Борис Павлович мечтает вывести на сцену прозу уединенного «мечтательного мазохиста»
Чтение книг — вот самое доступное и гуманное из искусств, способное осчастливить, «лишить сна», а если серьезно — сделать окружающую действительность выносимой, приемлемой. В силу этого своего демократизма, чтение — любимое занятие культурного провинциала, лишенного возможности копаться, куда пойти и на что посмотреть. Зато с книгами выбор всегда есть. В том числе — стать ли ему улицкой Сонечкой, созерцательно и с явным удовольствием погружаясь в «темные аллеи» литературы, или взирать на нее холодным недоверчивым глазом критика-оценщика, что почем.
Члены клуба любителей книги «Зеленая лампа»(да) при библиотеке Герцена пытаются соединить свою бескорыстную любовь с попытками литературоведческого анализа, которые могут быть интересны даже и для самого автора, разбираемого ими в заседаниях; такие случаи бывали. В минувший четверг они, например, слушали знатного книголюба Бориса Павловича, пришедшего на «лампу» вместе с актером театра на Спасской Константином Бояринцевым выступить с художественным словом, представляющим одного из самых значительных и вместе с тем маргинально-укромных писателей современности — Анатолия Гаврилова. Коего, в силу сосредоточенности на малых формах, не сочиняющего рОманов, далекого от литературного мейнстрима и бегущего всякой публичности, знают немногие.
Зато в узких кругах тонких ценителей и снобов этого скромного человека из Мариуполя полагают «чистым бриллиантом «мутной воды» на фоне тонн литературного шлака, абсолютным новатором русского слова — вроде Саши Соколова с его «Между собакой и волком», предрекая автору успешную проверку на прочность во времени, в числе единичных представителей многотысячной пишущей братии.(«книга года»-2005 по рейтингу «Книжного обозрения» и другие почетные звания).

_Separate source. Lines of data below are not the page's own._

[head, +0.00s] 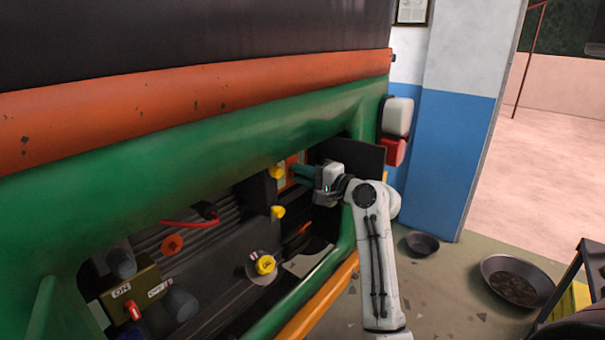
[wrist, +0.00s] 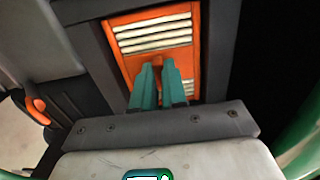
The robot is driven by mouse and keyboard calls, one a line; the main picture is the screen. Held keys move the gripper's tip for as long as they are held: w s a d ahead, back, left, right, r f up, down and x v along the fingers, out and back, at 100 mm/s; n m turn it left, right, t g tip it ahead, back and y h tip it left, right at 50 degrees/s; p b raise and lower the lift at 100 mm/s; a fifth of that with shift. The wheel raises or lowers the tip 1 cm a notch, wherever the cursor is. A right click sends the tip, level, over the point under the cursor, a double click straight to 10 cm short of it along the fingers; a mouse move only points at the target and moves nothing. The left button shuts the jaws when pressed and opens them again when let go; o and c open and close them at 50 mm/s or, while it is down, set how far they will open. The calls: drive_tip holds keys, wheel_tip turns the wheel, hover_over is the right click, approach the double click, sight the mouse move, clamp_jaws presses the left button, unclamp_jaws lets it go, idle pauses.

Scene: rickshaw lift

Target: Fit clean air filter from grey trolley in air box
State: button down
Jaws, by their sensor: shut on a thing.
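The air filter (wrist: 127,58) has an orange frame and pale pleats. In the wrist view it faces me, inside the dark surround of the air box (wrist: 100,60). My gripper (wrist: 161,66) has teal fingers, shut on the small orange grip in the middle of the filter's face. In the head view my gripper (head: 293,170) reaches left into the green-edged opening, and only a strip of the orange filter (head: 290,180) shows. Two yellow clips, upper (head: 276,173) and lower (head: 278,212), sit beside the box's mouth. I cannot tell how deep the filter sits.
A dark panel (head: 362,155) stands out just behind my gripper. The green body edge (head: 200,120) frames the opening. A yellow cap (head: 265,265) and an ON-marked box (head: 130,290) lie lower left. Pans (head: 515,280) and a dark-framed stand (head: 565,290) are at right.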

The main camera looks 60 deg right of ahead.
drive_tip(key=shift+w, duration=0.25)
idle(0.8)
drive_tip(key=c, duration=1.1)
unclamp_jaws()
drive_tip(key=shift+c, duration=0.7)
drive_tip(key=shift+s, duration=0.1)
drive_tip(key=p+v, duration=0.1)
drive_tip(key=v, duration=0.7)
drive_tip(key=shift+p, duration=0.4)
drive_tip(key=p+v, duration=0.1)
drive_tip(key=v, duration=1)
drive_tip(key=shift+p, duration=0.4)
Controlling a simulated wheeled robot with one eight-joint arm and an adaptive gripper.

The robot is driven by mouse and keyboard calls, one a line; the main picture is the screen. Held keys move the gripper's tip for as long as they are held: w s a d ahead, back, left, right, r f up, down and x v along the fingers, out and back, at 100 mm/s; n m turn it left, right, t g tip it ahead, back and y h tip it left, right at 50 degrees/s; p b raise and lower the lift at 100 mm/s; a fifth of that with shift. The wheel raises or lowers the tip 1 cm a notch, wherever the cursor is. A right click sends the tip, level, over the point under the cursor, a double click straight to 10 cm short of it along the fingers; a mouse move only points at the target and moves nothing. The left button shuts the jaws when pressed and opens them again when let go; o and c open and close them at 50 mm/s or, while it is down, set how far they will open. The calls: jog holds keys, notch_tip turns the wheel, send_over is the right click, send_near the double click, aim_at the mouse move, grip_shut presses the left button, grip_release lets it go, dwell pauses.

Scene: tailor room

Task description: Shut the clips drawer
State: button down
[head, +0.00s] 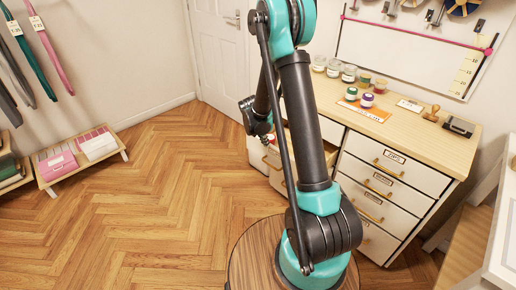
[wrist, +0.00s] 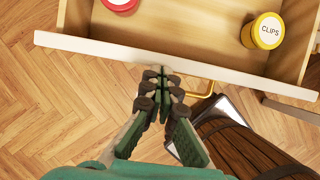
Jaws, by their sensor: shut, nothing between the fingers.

Ходили также слухи, что Борис Павлович в свободный от работы период что-то из Гаврилова успел поставить на сцене Московского художественного театра. Как выяснилось однако, пока это был лабораторный формат — не спектакль, а результат пятидневных репетиций с актерами в виде читки-представления литературного материала. Который открывал, во-первых, оригинального малоизвестного автора (уже потому, что всегда надобно же открывать что-то новое), равно как и самого Павловича столичному театральному бомонду. А во-вторых, по мнению Бориса Дмитриевича, «телеграфная» проза Гаврилова, несмотря на ее бессюжетность, необычайно театральна, фонетична по своей природе, напрямую открыта зрителю (читателю) и без него не живет. Она, собственно, рвется за пределы литературы и как будто ищет визуального воплощения, чем и озабочен сейчас Павлович.
При всем уважении к творческому поиску режиссера, весьма трудно себе вообразить реального, более или менее массового зрителя из нынешних, который был бы готов заплатить театру за «фонетический поток». Вот в лабораторных условиях, так же как и в кругу преданных литературе книголюбш (слегка потерявших дар речи от могучего интеллекта Бориса Павловича), — очень даже. С трепетным вниманием ими был воспринят рассказ, прочитанный артистом Бояринцевым, телеграфирующий новости из жизни доставщика телеграмм (коим в миру и является писатель Гаврилов, не имеющий возможности существовать на редкие и скудные авторские гонорары). Оказывается, люди все еще шлют их друг другу.
А потом был просмотрен отрывок из прелестного фильма, снятого документальным режиссером Б. Караджевым в жанре творческого портрета писателя. Вот он читает свой чудесный рассказ для каких-то простонардных румяных тёть — кто такие? А это корпоратив почтовых работниц! Экзотическая птица посреди них, поддатый Гаврилов с грацией старого нефора самозабвенно танцует свой личный танец… После чего пробирается в кромешной тьме по каким-то городским задворкам: такова работа доставщика телеграмм. Свет его фонарика треугольно выбирает из тьмы фрагменты колдобин, оврагов, деревьев — кто это у нас все ищет с фонарем человека? Некоторым такой Гаврилов кажется беспросветно обреченным, бесконечно печальным. Отнюдь. Если это символ, то — человеческой стойкости, достойного и отличного от других несения индивидуальной судьбы.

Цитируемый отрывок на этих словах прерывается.